Just when the resources industry in Australia was anticipating a further improvement in iron ore prices, reports said that the price of the key steelmaking ingredient plummeted to a 14-month biggest daily drop to $145.40 a tonne.

That means the price of iron ore with 62 per cent iron content declined by $7.50 a tonne, the largest daily drop since November 2011, data provider Steel Index said.

Just a week ago, iron ore reached a 15-month high of $158.50 following a one-month rally in prices that pushed the value of the commodity up by 40 per cent from a low of $89.

The initial price boost was seen by some miners as a return to the heydays of the resources boom, accompanied by increases in shareprices of major mining companies such as BHP Billiton (ASX: BHP), Rio Tinto (ASX: RIO) and Fortescue Metals (ASX: FMG).

Rio even upped its production target for mid-2015 to 360 million tonnes despite its underlying profits being halved due to lower iron ore prices in 2012.

On account of the drop in iron ore prices on Wednesday, shareprices of BHP declined 0.5 per cent and Rio 1.8 per cent in New York trading overnight.

A London-based iron ore trader said the price drop was forthcoming because of the waiting mode among Chinese buyers following the big price increase in December which made the customers think prices were not sustainable anymore. The trader added physical prices may go down a bit more to $140, but it won't be much lower "because not everyone is sitting on massive stocks."

The drop in prices of the commodity was also accompanied by a decline on Wednesday in Shanghai steel futures for the second consecutive day as the most active rebar contract for May delivery on the Shanghai Futures Exchange closed at $630 a tonne or 1.1 per cent lower.

This development confirms the observation of the London trader. "Most of the mills have stopped buying iron ore for the time being and sales of steel products are also very slow," The Sydney Morning Herald quoted a Shanghai iron ore trader.

However, the trader forecast that buyers will return next week ahead of the Chinese New Year, while prices are expected to hover between $145 and $150.

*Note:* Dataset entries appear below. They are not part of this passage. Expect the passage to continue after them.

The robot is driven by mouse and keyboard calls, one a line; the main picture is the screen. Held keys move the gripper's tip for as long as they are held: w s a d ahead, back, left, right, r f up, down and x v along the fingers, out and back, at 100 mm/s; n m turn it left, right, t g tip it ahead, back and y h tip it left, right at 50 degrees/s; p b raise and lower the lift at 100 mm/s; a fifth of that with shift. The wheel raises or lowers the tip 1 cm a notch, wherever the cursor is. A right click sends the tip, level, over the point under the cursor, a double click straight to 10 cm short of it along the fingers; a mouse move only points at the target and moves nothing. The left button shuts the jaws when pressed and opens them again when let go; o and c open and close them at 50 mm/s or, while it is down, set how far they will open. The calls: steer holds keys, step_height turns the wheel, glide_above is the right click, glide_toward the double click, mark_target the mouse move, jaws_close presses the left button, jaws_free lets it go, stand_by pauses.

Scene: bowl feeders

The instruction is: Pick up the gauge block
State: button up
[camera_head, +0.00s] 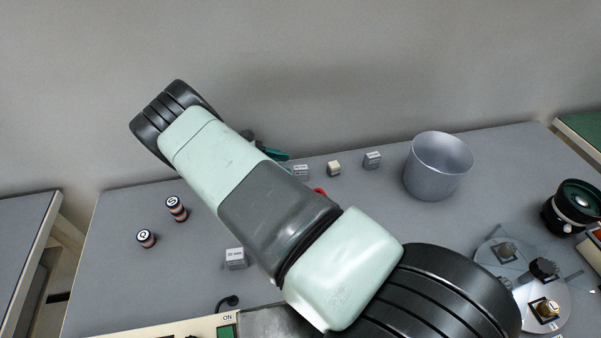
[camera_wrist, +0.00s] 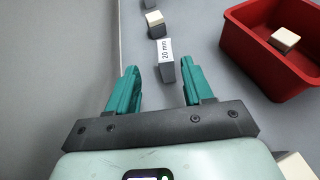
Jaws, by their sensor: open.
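The grey gauge block (camera_wrist: 166,64), with a white "20 mm" label, stands on the table in the wrist view. It lies in line with the gap between the teal fingertips of my gripper (camera_wrist: 162,72). The gripper is open, with room on both sides of the block; I cannot tell its height above the block. In the head view, what seems the same gauge block (camera_head: 301,171) shows just right of a teal fingertip of my gripper (camera_head: 276,154). Most of the gripper is hidden behind my arm there. Another labelled grey block (camera_head: 236,258) stands at the front left.
A cream cube (camera_head: 334,169) and another grey block (camera_head: 373,160) stand right of the gauge block. A metal cup (camera_head: 432,182) is farther right. A red bin (camera_wrist: 243,58) holding a cream cube (camera_wrist: 285,39) is right of my gripper. Two striped cylinders (camera_head: 177,209) (camera_head: 146,239) stand left.

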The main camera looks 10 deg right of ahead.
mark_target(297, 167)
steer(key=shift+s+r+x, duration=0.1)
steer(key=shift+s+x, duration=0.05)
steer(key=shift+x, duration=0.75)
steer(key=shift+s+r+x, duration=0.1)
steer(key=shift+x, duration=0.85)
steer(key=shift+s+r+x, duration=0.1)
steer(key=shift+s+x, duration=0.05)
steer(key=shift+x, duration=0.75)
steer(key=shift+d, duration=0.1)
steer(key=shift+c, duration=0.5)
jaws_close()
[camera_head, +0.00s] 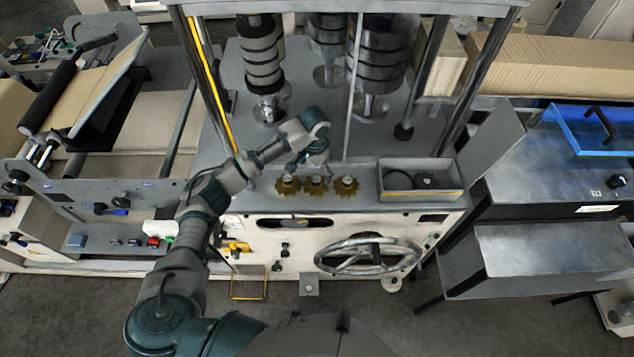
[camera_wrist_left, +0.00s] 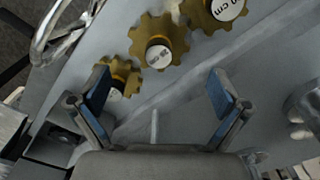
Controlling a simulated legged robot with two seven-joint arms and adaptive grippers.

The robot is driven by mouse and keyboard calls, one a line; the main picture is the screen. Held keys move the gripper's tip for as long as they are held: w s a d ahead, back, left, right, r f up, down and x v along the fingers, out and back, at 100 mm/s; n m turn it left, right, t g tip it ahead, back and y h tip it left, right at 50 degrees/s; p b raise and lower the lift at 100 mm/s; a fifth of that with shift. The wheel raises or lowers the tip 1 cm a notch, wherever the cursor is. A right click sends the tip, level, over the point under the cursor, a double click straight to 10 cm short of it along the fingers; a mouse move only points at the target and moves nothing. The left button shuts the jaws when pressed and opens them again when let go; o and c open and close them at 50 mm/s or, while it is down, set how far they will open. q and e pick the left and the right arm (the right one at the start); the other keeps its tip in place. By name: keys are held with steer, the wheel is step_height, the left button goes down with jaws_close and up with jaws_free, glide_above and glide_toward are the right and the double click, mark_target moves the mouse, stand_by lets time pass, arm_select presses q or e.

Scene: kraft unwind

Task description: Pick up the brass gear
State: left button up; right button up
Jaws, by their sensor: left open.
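Three brass gears stand in a row near the front edge of the grey machine deck: left (camera_head: 289,186), middle (camera_head: 317,185) and right (camera_head: 346,184). Each has a pale labelled hub. My left gripper (camera_head: 308,160) is just behind the row in the head view, pointing down, open and empty. In the left wrist view its blue-padded fingers (camera_wrist_left: 158,92) are spread apart. There, one gear (camera_wrist_left: 122,76) lies near the left finger, another (camera_wrist_left: 158,42) is ahead between the fingers, and a third (camera_wrist_left: 214,12) is cut off at the top. My right gripper is not in view.
An open grey box (camera_head: 420,194) with dark round parts stands right of the gears. Dark stacked rollers (camera_head: 380,60) and upright posts rise behind. A handwheel (camera_head: 368,256) is on the front panel below. Bare deck (camera_head: 235,190) lies left of the gears.

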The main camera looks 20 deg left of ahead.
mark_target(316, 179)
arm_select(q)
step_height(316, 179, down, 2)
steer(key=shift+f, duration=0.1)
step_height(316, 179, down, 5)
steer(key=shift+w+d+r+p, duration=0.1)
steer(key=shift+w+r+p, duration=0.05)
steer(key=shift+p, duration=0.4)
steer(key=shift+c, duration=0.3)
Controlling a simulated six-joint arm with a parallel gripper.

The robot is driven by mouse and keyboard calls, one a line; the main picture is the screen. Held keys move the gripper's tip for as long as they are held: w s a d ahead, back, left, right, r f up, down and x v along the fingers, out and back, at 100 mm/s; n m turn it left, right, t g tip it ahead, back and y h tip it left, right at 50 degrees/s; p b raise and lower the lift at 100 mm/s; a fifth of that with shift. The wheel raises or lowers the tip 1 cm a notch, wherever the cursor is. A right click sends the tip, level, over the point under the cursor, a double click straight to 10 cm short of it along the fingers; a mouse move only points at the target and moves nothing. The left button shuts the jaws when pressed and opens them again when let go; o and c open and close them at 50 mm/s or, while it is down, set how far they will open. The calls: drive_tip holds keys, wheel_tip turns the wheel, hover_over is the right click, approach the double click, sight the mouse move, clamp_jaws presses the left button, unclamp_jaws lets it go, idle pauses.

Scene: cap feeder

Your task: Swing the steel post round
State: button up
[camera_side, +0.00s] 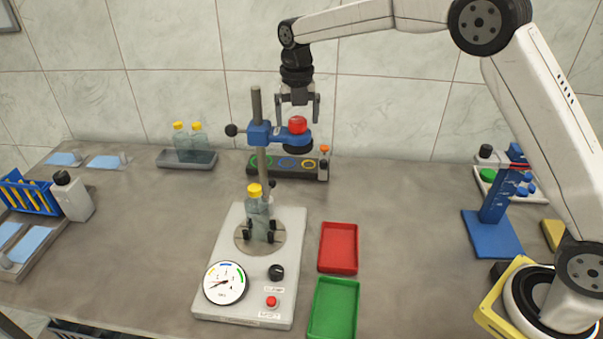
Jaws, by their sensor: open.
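The steel post (257,104) stands upright behind the bottle with the yellow cap (254,190), which sits in the round holder on the grey machine (226,245). A blue clamp arm (262,133) is on the post, with a black ball knob (232,130) on its left. The arm reaches right and carries a red round piece (297,125) on top, with a dark part beneath it. My gripper (298,117) points down, open, with its fingers on either side of the red piece. I cannot tell whether they touch it. The foot of the post is hidden.
A dark rack with coloured rings (263,169) stands just behind and below the arm. A red tray (338,248) and a green tray (333,309) lie right of the machine. A blue stand (493,228) is farther right. The bench between is clear.

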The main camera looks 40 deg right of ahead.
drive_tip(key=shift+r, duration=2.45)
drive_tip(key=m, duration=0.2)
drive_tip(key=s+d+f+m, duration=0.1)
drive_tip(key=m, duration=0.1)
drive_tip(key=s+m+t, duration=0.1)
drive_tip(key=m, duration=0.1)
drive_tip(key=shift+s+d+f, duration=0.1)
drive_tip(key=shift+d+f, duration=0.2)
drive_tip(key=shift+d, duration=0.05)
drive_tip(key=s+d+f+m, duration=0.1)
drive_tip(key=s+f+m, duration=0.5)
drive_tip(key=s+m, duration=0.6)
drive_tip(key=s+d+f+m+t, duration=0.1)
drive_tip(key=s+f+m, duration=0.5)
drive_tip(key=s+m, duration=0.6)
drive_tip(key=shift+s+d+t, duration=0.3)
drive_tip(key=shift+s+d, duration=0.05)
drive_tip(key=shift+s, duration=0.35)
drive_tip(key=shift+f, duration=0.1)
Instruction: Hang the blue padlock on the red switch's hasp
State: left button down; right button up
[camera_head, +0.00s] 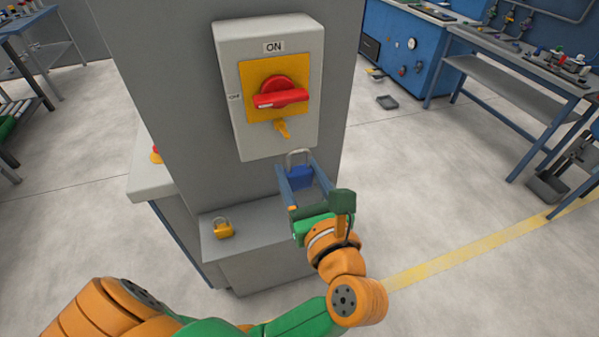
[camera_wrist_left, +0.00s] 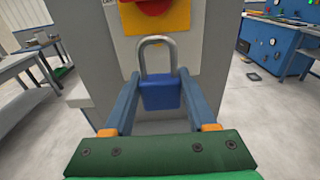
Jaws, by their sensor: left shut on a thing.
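The blue padlock (camera_head: 300,177) is held between the two fingers of my left gripper (camera_head: 303,168), with its silver shackle pointing up. In the left wrist view the padlock (camera_wrist_left: 161,93) sits upright between the fingertips (camera_wrist_left: 158,84). The red switch (camera_head: 281,94) is on a yellow plate on a grey box. Its yellow hasp (camera_head: 282,128) sticks out below the handle. The padlock is below the hasp and slightly to its right in the head view, apart from it. The red switch shows only partly at the top of the left wrist view (camera_wrist_left: 152,6). My right gripper is not in view.
A yellow padlock (camera_head: 222,228) rests on the grey ledge (camera_head: 260,246) below the switch box (camera_head: 227,41). A grey column (camera_head: 192,120) stands behind. Workbenches (camera_head: 520,75) are at the back right, and the floor between is mostly clear.

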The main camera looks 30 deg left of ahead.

Meanwhile, the European Commission concluded that China is providing illegal subsidies to Chinese steel makers which would open the door for European companies to seek higher import tariffs on a wide range of Chinese products. The Financial Times cited a report that said China was helping local steel producers secure materials at below market prices.

The commission had previously recommended a 50 per cent hike in import duties for Chinese coated steel following its imposition in 2012 of a 58 per cent anti-dumping duties on Chinese steel producers.